- _Records for processing_
:::::

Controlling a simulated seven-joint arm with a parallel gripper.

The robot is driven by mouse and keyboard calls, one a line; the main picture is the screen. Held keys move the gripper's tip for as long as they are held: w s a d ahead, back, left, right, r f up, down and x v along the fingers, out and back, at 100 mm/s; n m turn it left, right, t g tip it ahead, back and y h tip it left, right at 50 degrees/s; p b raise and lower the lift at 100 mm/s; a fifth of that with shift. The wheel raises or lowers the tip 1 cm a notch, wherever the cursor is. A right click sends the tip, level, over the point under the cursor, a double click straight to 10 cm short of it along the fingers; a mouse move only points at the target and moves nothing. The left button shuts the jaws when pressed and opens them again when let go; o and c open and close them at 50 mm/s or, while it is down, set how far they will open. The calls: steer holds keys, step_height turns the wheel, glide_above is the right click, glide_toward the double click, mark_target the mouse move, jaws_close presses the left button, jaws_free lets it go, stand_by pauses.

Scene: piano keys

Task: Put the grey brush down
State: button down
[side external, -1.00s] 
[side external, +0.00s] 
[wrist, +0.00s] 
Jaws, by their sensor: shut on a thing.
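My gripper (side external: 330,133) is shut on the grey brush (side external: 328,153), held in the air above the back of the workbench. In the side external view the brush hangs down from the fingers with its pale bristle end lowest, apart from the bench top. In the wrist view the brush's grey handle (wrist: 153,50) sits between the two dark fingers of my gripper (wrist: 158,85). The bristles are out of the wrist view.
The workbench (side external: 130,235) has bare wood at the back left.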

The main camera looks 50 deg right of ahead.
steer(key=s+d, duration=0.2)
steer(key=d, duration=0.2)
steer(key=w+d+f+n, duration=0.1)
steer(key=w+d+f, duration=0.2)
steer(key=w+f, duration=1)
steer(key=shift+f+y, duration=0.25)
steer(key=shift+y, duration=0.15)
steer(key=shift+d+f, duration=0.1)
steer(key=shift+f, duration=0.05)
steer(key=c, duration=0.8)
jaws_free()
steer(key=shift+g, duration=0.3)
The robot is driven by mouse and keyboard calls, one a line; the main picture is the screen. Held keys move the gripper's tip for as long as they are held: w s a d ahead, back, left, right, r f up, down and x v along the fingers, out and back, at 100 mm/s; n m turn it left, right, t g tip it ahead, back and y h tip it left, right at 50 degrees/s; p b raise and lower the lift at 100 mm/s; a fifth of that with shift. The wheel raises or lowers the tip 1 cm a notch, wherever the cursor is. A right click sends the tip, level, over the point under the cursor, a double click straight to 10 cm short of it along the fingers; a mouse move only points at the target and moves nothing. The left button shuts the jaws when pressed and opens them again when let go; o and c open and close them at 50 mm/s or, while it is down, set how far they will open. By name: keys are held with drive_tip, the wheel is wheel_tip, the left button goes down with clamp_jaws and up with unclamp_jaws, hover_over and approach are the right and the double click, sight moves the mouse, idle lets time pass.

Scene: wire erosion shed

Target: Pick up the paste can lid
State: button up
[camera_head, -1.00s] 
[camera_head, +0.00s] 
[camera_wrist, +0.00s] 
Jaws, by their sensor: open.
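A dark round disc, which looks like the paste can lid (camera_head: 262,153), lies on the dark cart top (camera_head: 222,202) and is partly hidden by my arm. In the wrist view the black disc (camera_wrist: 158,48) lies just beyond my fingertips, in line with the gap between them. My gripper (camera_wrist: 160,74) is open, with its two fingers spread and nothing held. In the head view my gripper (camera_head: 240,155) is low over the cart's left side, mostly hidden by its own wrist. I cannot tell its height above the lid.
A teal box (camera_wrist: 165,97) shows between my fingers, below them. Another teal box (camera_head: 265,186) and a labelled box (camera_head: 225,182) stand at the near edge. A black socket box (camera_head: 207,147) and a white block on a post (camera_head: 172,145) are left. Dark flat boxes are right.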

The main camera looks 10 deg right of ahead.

:::::

- _Written problem_
Exactly reproduce all of the entries.

- _Task response_
Controlling a simulated seven-joint arm with a parallel gripper.

The robot is driven by mouse and keyboard calls, one a line; the main picture is the screen. Held keys move the gripper's tip for as long as they are held: w s a d ahead, back, left, right, r f up, down and x v along the fingers, out and back, at 100 mm/s; n m turn it left, right, t g tip it ahead, back and y h tip it left, right at 50 degrees/s; p b raise and lower the lift at 100 mm/s; a fifth of that with shift. The wheel raises or lowers the tip 1 cm a notch, wherever the cursor is. A right click sends the tip, level, over the point under the cursor, a double click straight to 10 cm short of it along the fingers; a mouse move only points at the target and moves nothing. The left button shuts the jaws when pressed and opens them again when let go; o and c open and close them at 50 mm/s or, while it is down, set how far they will open. The calls: steer holds keys, step_height turns the wheel, glide_above is the right click, glide_toward the double click, mark_target the mouse move, jaws_close presses the left button, jaws_free lets it go, stand_by pauses.

Scene: piano keys

Task: Put the grey brush down
State: button down
[side external, -1.00s] 
[side external, +0.00s] 
[wrist, +0.00s] 
Jaws, by their sensor: shut on a thing.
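My gripper (side external: 330,133) is shut on the grey brush (side external: 328,153), held in the air above the back of the workbench. In the side external view the brush hangs down from the fingers with its pale bristle end lowest, apart from the bench top. In the wrist view the brush's grey handle (wrist: 153,50) sits between the two dark fingers of my gripper (wrist: 158,85). The bristles are out of the wrist view.
The workbench (side external: 130,235) has bare wood at the back left.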

The main camera looks 50 deg right of ahead.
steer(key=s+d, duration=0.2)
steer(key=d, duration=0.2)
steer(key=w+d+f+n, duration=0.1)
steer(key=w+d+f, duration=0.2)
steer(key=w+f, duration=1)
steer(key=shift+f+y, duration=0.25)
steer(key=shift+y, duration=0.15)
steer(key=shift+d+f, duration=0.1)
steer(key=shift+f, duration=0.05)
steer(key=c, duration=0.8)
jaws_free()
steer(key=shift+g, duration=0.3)
The robot is driven by mouse and keyboard calls, one a line; the main picture is the screen. Held keys move the gripper's tip for as long as they are held: w s a d ahead, back, left, right, r f up, down and x v along the fingers, out and back, at 100 mm/s; n m turn it left, right, t g tip it ahead, back and y h tip it left, right at 50 degrees/s; p b raise and lower the lift at 100 mm/s; a fifth of that with shift. The wheel raises or lowers the tip 1 cm a notch, wherever the cursor is. A right click sends the tip, level, over the point under the cursor, a double click straight to 10 cm short of it along the fingers; a mouse move only points at the target and moves nothing. The left button shuts the jaws when pressed and opens them again when let go; o and c open and close them at 50 mm/s or, while it is down, set how far they will open. By name: keys are held with drive_tip, the wheel is wheel_tip, the left button goes down with clamp_jaws and up with unclamp_jaws, hover_over and approach are the right and the double click, sight moves the mouse, idle lets time pass.

Scene: wire erosion shed

Target: Pick up the paste can lid
State: button up
[camera_head, -1.00s] 
[camera_head, +0.00s] 
[camera_wrist, +0.00s] 
Jaws, by their sensor: open.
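A dark round disc, which looks like the paste can lid (camera_head: 262,153), lies on the dark cart top (camera_head: 222,202) and is partly hidden by my arm. In the wrist view the black disc (camera_wrist: 158,48) lies just beyond my fingertips, in line with the gap between them. My gripper (camera_wrist: 160,74) is open, with its two fingers spread and nothing held. In the head view my gripper (camera_head: 240,155) is low over the cart's left side, mostly hidden by its own wrist. I cannot tell its height above the lid.
A teal box (camera_wrist: 165,97) shows between my fingers, below them. Another teal box (camera_head: 265,186) and a labelled box (camera_head: 225,182) stand at the near edge. A black socket box (camera_head: 207,147) and a white block on a post (camera_head: 172,145) are left. Dark flat boxes are right.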

The main camera looks 10 deg right of ahead.

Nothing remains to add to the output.